Stop-and-Frisk Spike May Be Due to Bad Record Keeping, Mayor Says
CITY HALL — Just days after Mayor Michael Bloomberg credited soaring numbers of stop-and-frisks with slashing the city's murder rate, he's now suggesting the spike may actually come down to bad record keeping by the NYPD.
Speaking to reporters in the Bronx, Bloomberg suggested the controversial 600 percent increase in stops recorded by police since he took office — a figure that has caused outrage among civil liberty groups — may actually be down to poor bookkeeping in the past.
"There’s a good argument to be made — nobody’s really sure — but that the number of stop-and-frisks really haven’t gone up very much," he said.
"It’s that now we categorize them."
He argued that what’s really changed is the quality of police record-keeping.

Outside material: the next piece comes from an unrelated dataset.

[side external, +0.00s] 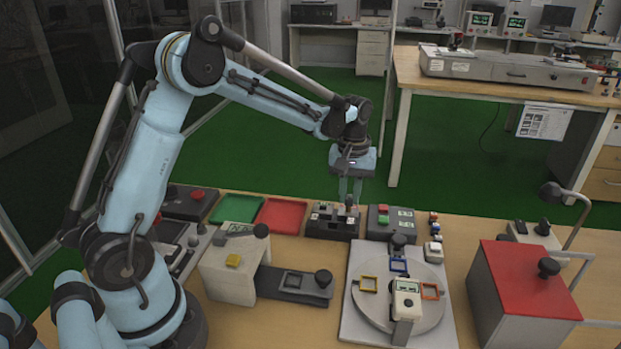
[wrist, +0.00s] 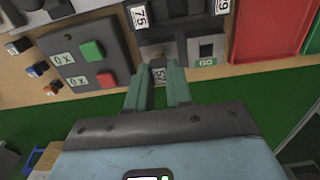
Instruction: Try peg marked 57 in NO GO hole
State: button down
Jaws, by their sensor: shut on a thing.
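In the wrist view the block (wrist: 180,26) has a grey square hole plate (wrist: 206,47) with a green GO label, beside the held peg. Labels reading 75 and what looks like 59 lie farther along it. The fingers hide the NO GO hole, and I cannot tell whether the peg's end is inside it.
A box with green and red buttons (side external: 391,221) stands right of the block, with small coloured blocks (side external: 433,222) beyond it. A red tray (side external: 283,215) and a green tray (side external: 235,208) lie left. A turntable (side external: 420,318) and a red-topped box (side external: 523,281) stand in front.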

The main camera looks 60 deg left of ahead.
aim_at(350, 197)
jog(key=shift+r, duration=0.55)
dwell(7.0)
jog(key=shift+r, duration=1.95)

"We have a form that the police officers fill out and we report that data," he said.
"And so there’s more data. But we may have been doing exactly the same number going back for a decent amount of time."
Police made a whopping 685,724 stops last year, and are on track to surpass more than 800,000 stops this year, riling critics who equate the program with racial profiling because of the extent to which it targets young black and Hispanic men.
Bloomberg told congregants at a black church on Sunday he understood the frustration felt by those subjected to stops, and said the policy needed to be "mended, not ended, to ensure that stops are conducted appropriately, with as much courtesy as possible."
He added Monday that he expected the number of stop-and-frisks to drop "significantly" thanks to new legislation being pushed by the governor that would make public possession of small amounts of marijuana a violation instead of a crime.
Opponents of the policing method are planning a giant protest march on Father's Day.